Jean-Christian Fleury

Faire œuvre sur œuvre

Image au dessus du texte de Jean-Christian

Délaisser la totalité d’une œuvre pour n’en conserver qu’un fragment, est-ce bien n’opérer qu’une soustraction ?
Cela implique, certes, de renoncer à une cohérence globale, à une foule d’informations précieuses ; c’est prendre le risque du déséquilibre, du dévoiement du sens, celui de s’égarer dans l’insignifiance en prenant la partie pour le tout.
Le fragment, pourtant, quand il est « intelligent », n’est pas un tout appauvri. Parce qu’une fois isolé, il devient à son tour une totalité, ses composants acquièrent un nouveau statut, ils tissent entre eux des relations imprévues, s’organisent dans une hiérarchie différente. Parallèlement, son incomplétude l’auréole de mystère comme s’il était la clé d’une énigme informulée.

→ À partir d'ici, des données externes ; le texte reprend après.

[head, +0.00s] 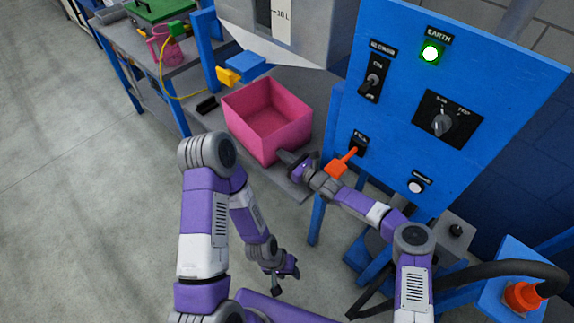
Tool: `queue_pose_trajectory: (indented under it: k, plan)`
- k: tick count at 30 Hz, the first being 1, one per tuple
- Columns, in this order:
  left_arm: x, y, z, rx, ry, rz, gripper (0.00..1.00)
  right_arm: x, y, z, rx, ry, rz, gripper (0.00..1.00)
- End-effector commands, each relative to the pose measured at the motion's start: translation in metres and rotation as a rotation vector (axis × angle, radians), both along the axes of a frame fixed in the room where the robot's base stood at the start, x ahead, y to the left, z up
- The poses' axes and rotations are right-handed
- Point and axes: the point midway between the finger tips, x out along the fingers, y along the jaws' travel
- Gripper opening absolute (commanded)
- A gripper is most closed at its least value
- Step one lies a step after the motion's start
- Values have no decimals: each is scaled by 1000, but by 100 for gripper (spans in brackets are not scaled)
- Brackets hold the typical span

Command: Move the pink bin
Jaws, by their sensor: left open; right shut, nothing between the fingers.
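The pink bin (286,139) stands upright on a grey shelf (297,189), below a grey hopper. It is open at the top and looks empty. My right gripper (285,156) is shut and empty at the bin's near right side, by the lower part of its wall. I cannot tell whether it touches the wall. My left gripper (284,276) is open and empty, low over the floor and well below the bin in the picture.
A blue panel (470,60) with switches, a lit green lamp and an orange lever (340,162) stands to the right. A grey hopper (310,35) hangs above the bin. A bench (110,35) with a pink jug (163,50) is at upper left. Floor at left is clear.

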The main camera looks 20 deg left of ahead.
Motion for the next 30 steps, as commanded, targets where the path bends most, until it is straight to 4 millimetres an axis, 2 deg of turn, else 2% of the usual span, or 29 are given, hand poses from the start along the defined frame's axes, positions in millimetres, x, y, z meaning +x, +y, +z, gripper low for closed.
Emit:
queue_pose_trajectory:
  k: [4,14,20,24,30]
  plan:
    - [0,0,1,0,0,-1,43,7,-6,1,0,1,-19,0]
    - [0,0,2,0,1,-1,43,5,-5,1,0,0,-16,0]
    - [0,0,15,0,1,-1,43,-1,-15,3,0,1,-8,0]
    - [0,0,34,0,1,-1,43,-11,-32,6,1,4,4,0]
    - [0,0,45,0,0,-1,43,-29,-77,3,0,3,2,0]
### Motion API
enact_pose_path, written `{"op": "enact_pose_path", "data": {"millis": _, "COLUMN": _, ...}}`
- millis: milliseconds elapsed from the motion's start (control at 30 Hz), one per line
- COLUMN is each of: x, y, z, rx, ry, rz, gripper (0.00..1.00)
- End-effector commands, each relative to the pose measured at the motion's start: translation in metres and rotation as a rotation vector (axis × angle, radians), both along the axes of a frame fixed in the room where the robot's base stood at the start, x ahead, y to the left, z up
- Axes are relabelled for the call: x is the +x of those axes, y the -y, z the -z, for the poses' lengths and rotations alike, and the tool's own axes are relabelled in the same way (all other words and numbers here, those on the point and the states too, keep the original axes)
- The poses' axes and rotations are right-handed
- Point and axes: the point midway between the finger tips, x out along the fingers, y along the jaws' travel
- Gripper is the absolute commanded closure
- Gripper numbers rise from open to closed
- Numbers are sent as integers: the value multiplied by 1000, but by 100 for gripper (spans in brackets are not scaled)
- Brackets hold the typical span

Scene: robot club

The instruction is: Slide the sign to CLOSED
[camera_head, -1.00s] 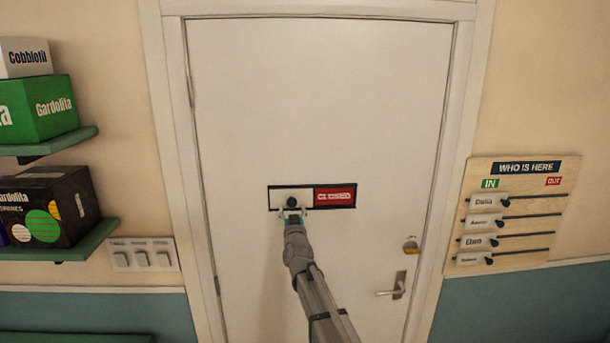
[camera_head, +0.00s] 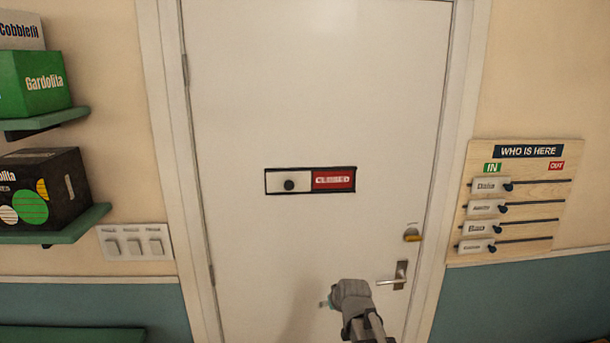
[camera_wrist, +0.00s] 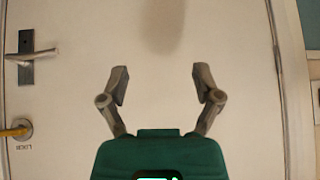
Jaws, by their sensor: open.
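The sliding sign (camera_head: 277,174) is mounted on the white door (camera_head: 320,90). Its plain cover with a dark round knob (camera_head: 289,185) is on the left half, and the red panel reading CLOSED (camera_head: 333,180) shows on the right half. My gripper shows in the wrist view (camera_wrist: 160,88), its two fingers wide apart and nothing between them. In the head view it is below and to the right of the sign, apart from it, with its fingers mostly hidden behind my wrist.
A lever handle (camera_head: 394,280) and a yellow lock knob (camera_head: 412,236) are on the door's right side. A WHO IS HERE board (camera_head: 515,215) hangs right of the door. Light switches (camera_head: 135,244) and shelves with boxes (camera_head: 40,190) are on the left.

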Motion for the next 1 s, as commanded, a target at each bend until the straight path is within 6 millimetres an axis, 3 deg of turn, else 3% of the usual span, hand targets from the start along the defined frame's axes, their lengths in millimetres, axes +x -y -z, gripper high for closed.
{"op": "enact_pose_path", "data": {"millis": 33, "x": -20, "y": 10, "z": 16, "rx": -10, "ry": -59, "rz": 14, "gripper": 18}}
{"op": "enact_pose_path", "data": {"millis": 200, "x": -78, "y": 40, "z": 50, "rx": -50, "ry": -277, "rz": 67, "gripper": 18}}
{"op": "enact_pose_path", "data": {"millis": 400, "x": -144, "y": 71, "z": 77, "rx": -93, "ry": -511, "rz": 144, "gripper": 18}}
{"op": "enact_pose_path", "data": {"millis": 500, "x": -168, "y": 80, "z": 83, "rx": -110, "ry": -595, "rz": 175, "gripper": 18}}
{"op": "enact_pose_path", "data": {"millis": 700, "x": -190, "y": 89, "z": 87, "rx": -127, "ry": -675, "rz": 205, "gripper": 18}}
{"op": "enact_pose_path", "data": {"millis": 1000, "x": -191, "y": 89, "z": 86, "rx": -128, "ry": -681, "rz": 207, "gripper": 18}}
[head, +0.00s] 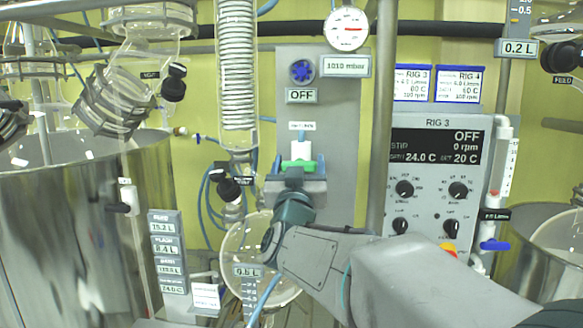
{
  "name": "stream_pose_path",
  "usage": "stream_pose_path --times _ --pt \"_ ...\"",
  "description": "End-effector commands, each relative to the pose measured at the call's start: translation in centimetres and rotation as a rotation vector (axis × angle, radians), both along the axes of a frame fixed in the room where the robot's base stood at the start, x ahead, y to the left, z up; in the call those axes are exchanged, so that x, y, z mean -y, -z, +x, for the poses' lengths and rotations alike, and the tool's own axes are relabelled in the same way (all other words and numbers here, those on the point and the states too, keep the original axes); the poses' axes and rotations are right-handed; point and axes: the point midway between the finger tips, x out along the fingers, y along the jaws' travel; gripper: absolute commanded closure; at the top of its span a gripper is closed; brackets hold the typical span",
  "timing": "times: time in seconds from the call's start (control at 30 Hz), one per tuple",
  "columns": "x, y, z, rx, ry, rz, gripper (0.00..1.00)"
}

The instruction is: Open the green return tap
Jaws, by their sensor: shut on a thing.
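The green return tap (302,164) is a small green handle on a white body, below a small white label on the grey panel. The handle lies crosswise in the head view. My gripper (297,172) is at the tap and shut on it, with its jaws around the green handle. My gripper and wrist hide the lower part of the tap.
A blue knob (301,71) with an OFF sign and a pressure gauge (346,28) sit above the tap. The RIG 3 control box (437,180) is to the right. A glass coil condenser (237,75) and a round flask (262,250) are close on the left.

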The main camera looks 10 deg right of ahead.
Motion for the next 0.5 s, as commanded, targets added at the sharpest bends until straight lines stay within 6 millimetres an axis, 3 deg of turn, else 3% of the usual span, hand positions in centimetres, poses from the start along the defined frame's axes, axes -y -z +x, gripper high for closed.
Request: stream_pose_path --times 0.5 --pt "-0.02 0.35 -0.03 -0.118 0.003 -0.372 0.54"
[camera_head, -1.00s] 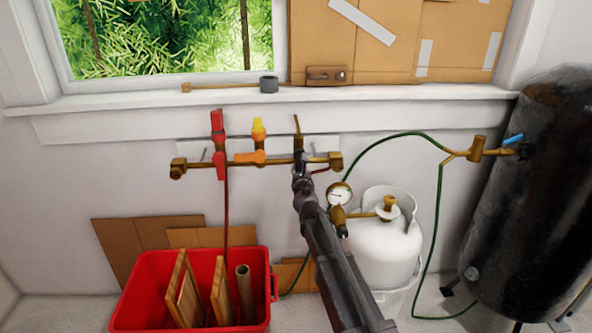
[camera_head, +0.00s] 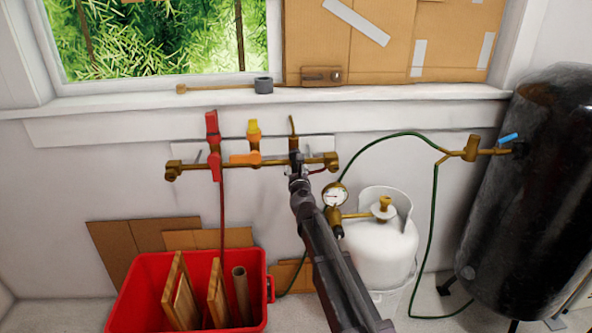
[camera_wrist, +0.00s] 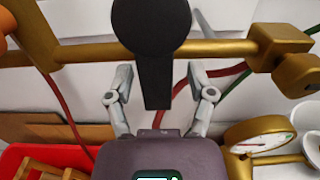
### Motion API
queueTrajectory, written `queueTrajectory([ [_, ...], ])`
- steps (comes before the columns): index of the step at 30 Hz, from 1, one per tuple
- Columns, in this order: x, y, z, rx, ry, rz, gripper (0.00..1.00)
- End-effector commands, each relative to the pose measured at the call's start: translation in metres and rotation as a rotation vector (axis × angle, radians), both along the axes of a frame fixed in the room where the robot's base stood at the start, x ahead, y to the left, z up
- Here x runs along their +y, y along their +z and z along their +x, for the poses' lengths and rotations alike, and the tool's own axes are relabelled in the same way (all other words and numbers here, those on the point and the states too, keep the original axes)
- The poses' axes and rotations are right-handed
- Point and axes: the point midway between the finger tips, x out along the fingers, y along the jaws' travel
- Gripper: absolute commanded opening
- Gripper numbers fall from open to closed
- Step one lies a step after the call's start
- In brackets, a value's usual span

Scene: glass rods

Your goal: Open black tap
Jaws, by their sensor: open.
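The black tap (camera_wrist: 156,85) shows large in the wrist view, with a round head at the top and a flat lever pointing down in front of the brass pipe (camera_wrist: 90,52). In the head view the black tap (camera_head: 294,146) is a small dark piece on the pipe, right of the orange tap (camera_head: 247,158). My gripper (camera_wrist: 158,74) is open, with one finger on each side of the lever and visible gaps between. In the head view my gripper (camera_head: 297,178) is just below the tap and partly hides the pipe there.
A red tap (camera_head: 213,130) is further left on the pipe. A pressure gauge (camera_head: 335,195) and a white gas cylinder (camera_head: 375,250) stand close right of my arm. A red box (camera_head: 145,285) with boards is below left. A black tank (camera_head: 535,190) stands at right.

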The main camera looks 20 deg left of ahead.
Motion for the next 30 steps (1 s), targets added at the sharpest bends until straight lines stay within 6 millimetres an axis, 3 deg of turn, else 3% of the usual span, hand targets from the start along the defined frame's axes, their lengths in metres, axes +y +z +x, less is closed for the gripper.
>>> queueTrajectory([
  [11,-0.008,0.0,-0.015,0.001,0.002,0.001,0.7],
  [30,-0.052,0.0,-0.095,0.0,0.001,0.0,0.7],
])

Le fragment ne dit pas moins, il dit autre chose.

Ainsi en va-t-il de ceux que Jacqueline Salmon prélève. Durant des années, dans les musées, les églises ou les monastères d’Europe, parfois chez les antiquaires, elle a photographié des représentations peintes ou sculptées du Christ dénudé. De ces crucifix, Crucifixions et autres Mises au tombeau, elle n’a conservé que le périzonium, ce chiffon négligeable qui ceint les reins du Christ, cet élément situé au centre de la composition des œuvres et qui pourtant échappe au regard au point qu’il nous semble le découvrir ici dans toute sa diversité.

Face à cette « mutilation » des œuvres, le spectateur est en droit se s’interroger sur un geste qui peut paraître profanateur à une époque où l’art est investi d’une sacralité qui s’est confirmée à mesure que, justement, il s’éloignait du sacré. Loin de se livrer à un simple travail de reproduction partielle ou de manifester une attitude iconoclaste, Jacqueline Salmon se propose de faire œuvre sur œuvre. Une  Crucifixion, un Christ à la colonne, une Flagellation, une Descente de croix ou une Résurrection deviennent ici les lieux d’une révélation que seule la photographie pouvait permettre. Et d’abord, grâce à l’une de ses propriétés constitutives : celle du cadrage.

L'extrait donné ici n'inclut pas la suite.